### What is required
Provide only the number of lines in the records below that include "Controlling".
** Begin Extracted information **
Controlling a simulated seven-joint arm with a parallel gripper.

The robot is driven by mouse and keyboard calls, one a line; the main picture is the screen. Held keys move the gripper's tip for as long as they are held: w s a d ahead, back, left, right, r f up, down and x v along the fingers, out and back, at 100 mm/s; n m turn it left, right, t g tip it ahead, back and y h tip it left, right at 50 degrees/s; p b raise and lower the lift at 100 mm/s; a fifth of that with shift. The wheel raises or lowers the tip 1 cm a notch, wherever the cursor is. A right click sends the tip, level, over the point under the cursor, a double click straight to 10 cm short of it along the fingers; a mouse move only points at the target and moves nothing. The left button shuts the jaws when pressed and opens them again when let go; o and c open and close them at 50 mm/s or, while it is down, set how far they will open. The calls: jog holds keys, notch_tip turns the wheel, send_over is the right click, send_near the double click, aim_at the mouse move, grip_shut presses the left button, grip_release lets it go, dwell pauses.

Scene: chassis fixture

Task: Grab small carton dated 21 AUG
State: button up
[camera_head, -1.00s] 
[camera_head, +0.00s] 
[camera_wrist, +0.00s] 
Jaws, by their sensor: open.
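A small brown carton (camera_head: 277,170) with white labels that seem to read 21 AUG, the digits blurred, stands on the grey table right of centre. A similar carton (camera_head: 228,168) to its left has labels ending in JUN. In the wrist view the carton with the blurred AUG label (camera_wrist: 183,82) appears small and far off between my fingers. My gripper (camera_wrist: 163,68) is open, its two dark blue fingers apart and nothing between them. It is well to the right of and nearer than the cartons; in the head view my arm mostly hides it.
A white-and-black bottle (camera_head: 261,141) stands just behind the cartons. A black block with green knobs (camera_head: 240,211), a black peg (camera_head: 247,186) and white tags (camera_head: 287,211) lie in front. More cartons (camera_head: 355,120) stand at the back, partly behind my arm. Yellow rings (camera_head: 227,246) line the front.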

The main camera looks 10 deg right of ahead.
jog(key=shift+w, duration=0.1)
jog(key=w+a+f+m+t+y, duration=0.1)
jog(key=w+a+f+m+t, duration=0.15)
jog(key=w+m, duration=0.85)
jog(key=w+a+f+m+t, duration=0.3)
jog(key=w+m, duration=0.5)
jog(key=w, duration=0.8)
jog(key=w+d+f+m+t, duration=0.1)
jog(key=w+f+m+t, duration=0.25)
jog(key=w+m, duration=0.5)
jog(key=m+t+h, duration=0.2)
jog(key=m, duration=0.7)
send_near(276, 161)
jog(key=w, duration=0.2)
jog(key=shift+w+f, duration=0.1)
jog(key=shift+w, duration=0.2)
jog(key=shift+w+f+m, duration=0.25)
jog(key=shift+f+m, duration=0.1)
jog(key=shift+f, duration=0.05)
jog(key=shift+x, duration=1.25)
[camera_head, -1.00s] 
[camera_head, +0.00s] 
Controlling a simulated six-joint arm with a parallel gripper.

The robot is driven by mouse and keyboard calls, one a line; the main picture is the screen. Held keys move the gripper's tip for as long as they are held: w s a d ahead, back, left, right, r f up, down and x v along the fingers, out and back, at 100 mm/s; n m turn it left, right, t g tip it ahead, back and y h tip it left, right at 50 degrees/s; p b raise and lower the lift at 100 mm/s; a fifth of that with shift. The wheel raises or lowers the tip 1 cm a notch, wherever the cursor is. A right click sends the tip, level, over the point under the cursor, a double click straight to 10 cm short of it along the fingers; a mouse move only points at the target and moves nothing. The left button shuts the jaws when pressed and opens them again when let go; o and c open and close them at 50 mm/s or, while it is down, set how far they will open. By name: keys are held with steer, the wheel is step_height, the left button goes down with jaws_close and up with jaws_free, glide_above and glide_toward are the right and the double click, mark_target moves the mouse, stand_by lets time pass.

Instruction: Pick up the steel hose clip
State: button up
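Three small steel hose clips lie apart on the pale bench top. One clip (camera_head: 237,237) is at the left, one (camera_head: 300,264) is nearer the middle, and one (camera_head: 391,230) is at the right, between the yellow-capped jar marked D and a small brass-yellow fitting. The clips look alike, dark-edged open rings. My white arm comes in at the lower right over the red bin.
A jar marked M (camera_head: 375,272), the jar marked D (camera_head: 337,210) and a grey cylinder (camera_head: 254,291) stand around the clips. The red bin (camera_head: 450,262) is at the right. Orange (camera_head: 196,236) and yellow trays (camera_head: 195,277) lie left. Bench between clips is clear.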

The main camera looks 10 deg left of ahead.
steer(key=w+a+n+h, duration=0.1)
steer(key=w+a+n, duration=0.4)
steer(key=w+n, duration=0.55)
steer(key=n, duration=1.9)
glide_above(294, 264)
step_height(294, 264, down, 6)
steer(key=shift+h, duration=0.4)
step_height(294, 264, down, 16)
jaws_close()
** End Extracted information **
### Task solution
2